If you have ever been to a barn raising, you are among the last of a dying breed. In rural America, you might find a few.
Of Being and Barn Raisings
By Max Borders
Sweet music of community echoed off the hills.
Chisels clanged into rock, shaping the foundation,
saws sang into boards to frame a timbered skeleton.
The staccato syncopation of hammers fastened walls
that soon would shelter plowshares, stock and grain.
A smithy leaned over his fire and forge -
chiming iron into sturdy latches and hinges.
—Robert C. Howard, from Pennsylvania Barn Raising ([link removed])
If you have ever been to a barn raising, you are among the last of a dying breed. In rural America, you might find a few.
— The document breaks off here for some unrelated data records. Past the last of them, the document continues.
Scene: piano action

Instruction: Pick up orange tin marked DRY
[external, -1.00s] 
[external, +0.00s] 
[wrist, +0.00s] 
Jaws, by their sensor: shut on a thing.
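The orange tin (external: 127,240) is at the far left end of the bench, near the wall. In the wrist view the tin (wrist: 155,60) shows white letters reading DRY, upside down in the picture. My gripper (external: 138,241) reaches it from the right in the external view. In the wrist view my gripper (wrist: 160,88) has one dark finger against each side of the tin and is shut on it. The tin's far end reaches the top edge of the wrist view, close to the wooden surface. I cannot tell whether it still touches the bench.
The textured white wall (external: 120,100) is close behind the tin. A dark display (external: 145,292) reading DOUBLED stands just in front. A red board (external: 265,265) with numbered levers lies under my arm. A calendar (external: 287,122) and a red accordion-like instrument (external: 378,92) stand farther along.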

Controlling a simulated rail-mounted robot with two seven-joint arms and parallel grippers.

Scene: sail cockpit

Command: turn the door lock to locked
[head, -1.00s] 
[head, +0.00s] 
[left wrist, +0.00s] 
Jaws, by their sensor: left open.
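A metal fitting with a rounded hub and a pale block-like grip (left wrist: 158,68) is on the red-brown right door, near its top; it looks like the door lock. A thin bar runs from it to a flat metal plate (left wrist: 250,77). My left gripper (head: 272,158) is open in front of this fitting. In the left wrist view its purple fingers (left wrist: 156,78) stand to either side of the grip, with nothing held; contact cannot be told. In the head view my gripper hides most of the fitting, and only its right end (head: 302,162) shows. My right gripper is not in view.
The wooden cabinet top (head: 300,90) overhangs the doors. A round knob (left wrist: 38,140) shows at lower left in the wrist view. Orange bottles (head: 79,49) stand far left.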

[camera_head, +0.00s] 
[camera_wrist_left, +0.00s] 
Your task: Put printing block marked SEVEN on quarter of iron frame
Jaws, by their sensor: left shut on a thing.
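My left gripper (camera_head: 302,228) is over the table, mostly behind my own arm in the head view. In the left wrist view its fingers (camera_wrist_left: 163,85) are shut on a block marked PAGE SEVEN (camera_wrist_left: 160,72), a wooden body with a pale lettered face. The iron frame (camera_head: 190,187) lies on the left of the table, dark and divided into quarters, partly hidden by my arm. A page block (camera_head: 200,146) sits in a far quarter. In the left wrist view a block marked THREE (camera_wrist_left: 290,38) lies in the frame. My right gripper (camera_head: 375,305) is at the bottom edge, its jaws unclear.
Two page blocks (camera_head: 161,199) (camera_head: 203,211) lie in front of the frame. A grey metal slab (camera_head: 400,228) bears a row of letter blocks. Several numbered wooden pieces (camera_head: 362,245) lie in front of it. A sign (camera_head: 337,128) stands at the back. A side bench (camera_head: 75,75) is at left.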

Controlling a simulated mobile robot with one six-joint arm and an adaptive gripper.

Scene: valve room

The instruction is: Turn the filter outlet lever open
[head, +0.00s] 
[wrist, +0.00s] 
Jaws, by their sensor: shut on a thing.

The idea is that when a fire or severe weather brings down a structure on your property, you and your neighbors will work to rebuild it.
There's no insurance policy—just a commitment to compassion and community.
Soon after the fire, everybody planned to show up to build a new barn. People didn't need to reason or deliberate about it. It's what you did. It could happen to you. If it does, you'll get help. If it doesn't, you'll help the less fortunate.
Barn building specialists worked on the more critical roles, such as joinery or dowling the beams. If anyone got a little pay, it was the specialist, but everyone else in the community was expected to turn up and work. The specialist gave the others assignments based on age and gender. Men built the barn. Women supplied water and victuals. Younger boys watched to learn the work, while older boys fetched parts and tools in an old-timey division of labor.
When the work was finished, they would put something, like a wreath, on the highest part to celebrate the community's achievement. This was called topping. It signified not only the project's completion, but it honored all those who participated. Barn raisings transmitted knowledge and ethos so everyone knew what to do when the next disaster struck, or newcomers arrived.
In this way, they could serve as initiations into the community, as much by rite as by right.
The communitarian part is knowing what we should do while cultivating the disposition to do it. People in proximity to one another develop a shared culture and needs. In America, people once self-organized to become a social safety net. And in such events, they knew the right thing to do. They practiced compassion daily and knew what to do in practice. So, the knowledge of when and how to do communitarian things ties in with collective intelligence.
Normativity and knowledge are connected.
Read more of Max’s work at Underthrow.org. ([link removed])
Regaining Our Compassion
So what is the twenty-first-century barn raising? The Amish and the Mennonites are pretty much the only people left raising actual barns. I use barn raising as a metaphor, but unless employed in our shriveled civil society sector, most of us can only claim to be taxpayers or donors. Neither taxpayers nor donors are barn raisers. Taxpayers are compelled to give to a faraway authority. Donors give voluntarily, but the charity might be a thousand miles away.
It's now possible to support causes on the other side of the world with just the click of a button. When a tsunami hit Indonesia in 2004, people half a world away sent donations in record numbers. Yet when we see poverty or problems two streets over, it's easy to think that's someone else's problem. Or we tell ourselves that it's our problem, collectively, which translates as politicians’ problem.
Seldom are we active participants anymore.
Then one by one they steered their wagons home
gazing back at what their labors had wrought -
knowing to the depth of their communal souls
that we are more together than we are apart
—Robert C. Howard, from Pennsylvania Barn Raising ([link removed])
Today, most of us outsource our moral commitments to corporate charities or the voting booth. And this comes at a cost: making donations and paying taxes does comparatively little for our development as moral beings. It does even less for our communities. To become a moral being, one has to practice being good. That includes compassion. Aristotle thought of the virtues as needing to be habituated, and to a great degree, he was right.
The paradox here is that a virtue, to be practiced, cannot also be legislated. Entering a virtue into law and policy means giving up the conscious practice. People obey the law out of fear, not compassion. At least you can say, "I pay my taxes." Solving some social problem or helping someone is rarely as important to people as claiming you did your part.
But if genuine compassion prompts us to charitable acts, making charity compulsory destroys it as a practice.
When people can outsource virtue to some authority, it makes them less virtuous. Charity as a habit of heart and mind is being lost. And that is why the breakdown of charity, community, and mutual aid in the West followed the diminishment of compassionate practice.
Generation after generation, Americans have chosen to follow the European welfare state model, in which compassion is outsourced, centralized, and therefore less practiced. But that doesn't amount to the total disappearance of virtue.
It just means we have to look a little harder to find it.